Return all entries precisely as they stand, without the images.

* BEGIN *

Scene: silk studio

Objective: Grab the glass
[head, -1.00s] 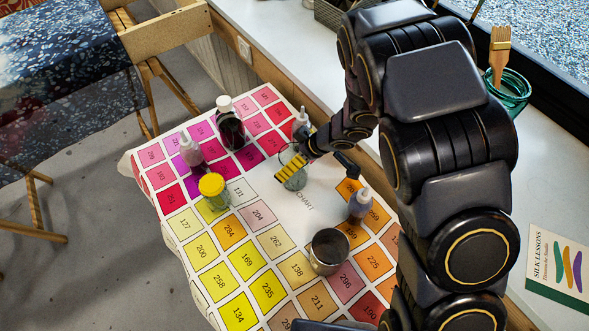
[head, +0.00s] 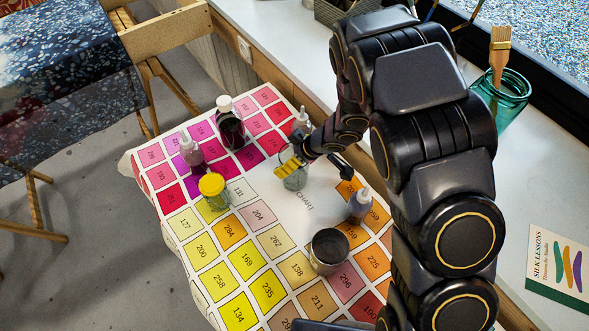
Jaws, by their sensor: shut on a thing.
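The clear glass (head: 294,179) stands on the colour-chart cloth, in its white middle area. My gripper (head: 297,164) reaches in from the upper right and is shut on the glass near its rim. A yellow part of my gripper covers some of the rim. The glass looks upright, and I cannot tell whether its base is off the cloth.
A green jar with a brush (head: 502,97) is on the sill.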

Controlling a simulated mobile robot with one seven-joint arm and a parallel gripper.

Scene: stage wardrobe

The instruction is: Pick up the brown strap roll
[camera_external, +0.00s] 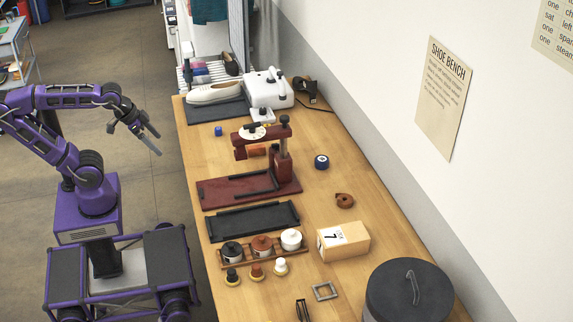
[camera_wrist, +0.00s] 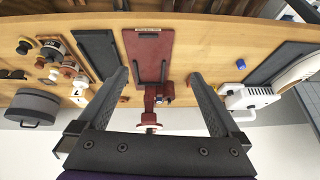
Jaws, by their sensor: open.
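The brown strap roll (camera_external: 344,200) lies on the wooden table, near the wall side, between a dark tape roll and a cardboard box. In the wrist view a small brown shape (camera_wrist: 124,99) beside the left finger may be this roll; I cannot tell for sure. My gripper (camera_external: 154,140) is held out over the floor at the table's left edge, well apart from the roll. Its two fingers are spread with nothing between them, as the wrist view also shows (camera_wrist: 160,74).
A red press (camera_external: 283,168) stands between my gripper and the roll. The white machine (camera_external: 269,90) stands at the back.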

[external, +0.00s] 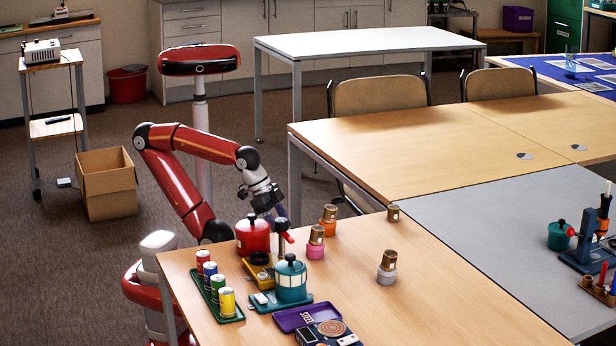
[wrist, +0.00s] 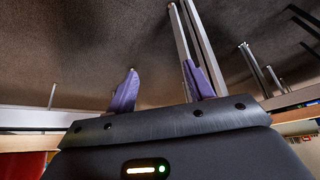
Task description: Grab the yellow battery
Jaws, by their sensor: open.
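The yellow battery (external: 227,302) stands upright at the near end of a green tray (external: 238,318) on the front left of the wooden table. Green, blue and red batteries stand in a row behind it in the same tray. My gripper (external: 273,212) is above the table's far left edge, behind and to the right of the tray and close to the red pot. In the wrist view my gripper (wrist: 162,82) shows two purple fingers spread apart with nothing between them. The battery does not show in the wrist view, which looks over floor and table legs.
A red pot (external: 252,237), a teal pot (external: 291,281) on a base and a yellow item (external: 260,277) stand right of the tray. A purple tray (external: 302,315) and a dark device (external: 328,335) lie in front.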

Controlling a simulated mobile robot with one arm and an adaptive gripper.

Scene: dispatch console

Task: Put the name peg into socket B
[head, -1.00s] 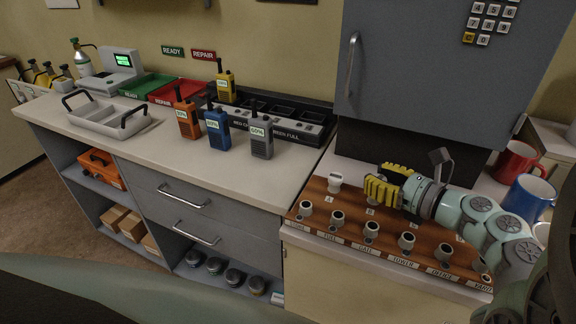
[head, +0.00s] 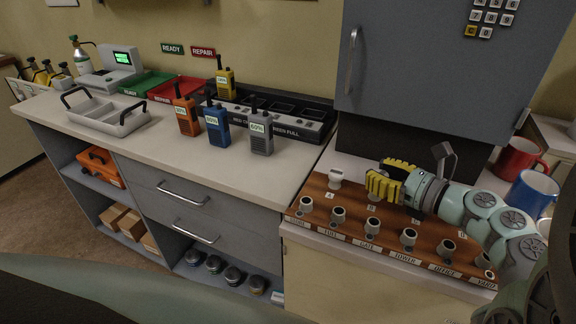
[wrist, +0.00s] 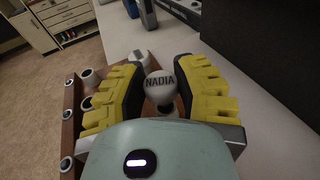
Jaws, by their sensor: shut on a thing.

* END *

▶ _EXERCISE OUTPUT_
Scene: silk studio

Objective: Grab the glass
[head, -1.00s] 
[head, +0.00s] 
Jaws, by their sensor: shut on a thing.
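The clear glass (head: 294,179) stands on the colour-chart cloth, in its white middle area. My gripper (head: 297,164) reaches in from the upper right and is shut on the glass near its rim. A yellow part of my gripper covers some of the rim. The glass looks upright, and I cannot tell whether its base is off the cloth.
A green jar with a brush (head: 502,97) is on the sill.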

Controlling a simulated mobile robot with one seven-joint arm and a parallel gripper.

Scene: stage wardrobe

The instruction is: Pick up the brown strap roll
[camera_external, +0.00s] 
[camera_wrist, +0.00s] 
Jaws, by their sensor: open.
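The brown strap roll (camera_external: 344,200) lies on the wooden table, near the wall side, between a dark tape roll and a cardboard box. In the wrist view a small brown shape (camera_wrist: 124,99) beside the left finger may be this roll; I cannot tell for sure. My gripper (camera_external: 154,140) is held out over the floor at the table's left edge, well apart from the roll. Its two fingers are spread with nothing between them, as the wrist view also shows (camera_wrist: 160,74).
A red press (camera_external: 283,168) stands between my gripper and the roll. The white machine (camera_external: 269,90) stands at the back.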

[external, +0.00s] 
[wrist, +0.00s] 
Task description: Grab the yellow battery
Jaws, by their sensor: open.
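The yellow battery (external: 227,302) stands upright at the near end of a green tray (external: 238,318) on the front left of the wooden table. Green, blue and red batteries stand in a row behind it in the same tray. My gripper (external: 273,212) is above the table's far left edge, behind and to the right of the tray and close to the red pot. In the wrist view my gripper (wrist: 162,82) shows two purple fingers spread apart with nothing between them. The battery does not show in the wrist view, which looks over floor and table legs.
A red pot (external: 252,237), a teal pot (external: 291,281) on a base and a yellow item (external: 260,277) stand right of the tray. A purple tray (external: 302,315) and a dark device (external: 328,335) lie in front.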

Controlling a simulated mobile robot with one arm and an adaptive gripper.

Scene: dispatch console

Task: Put the name peg into socket B
[head, -1.00s] 
[head, +0.00s] 
[wrist, +0.00s] 
Jaws, by their sensor: shut on a thing.

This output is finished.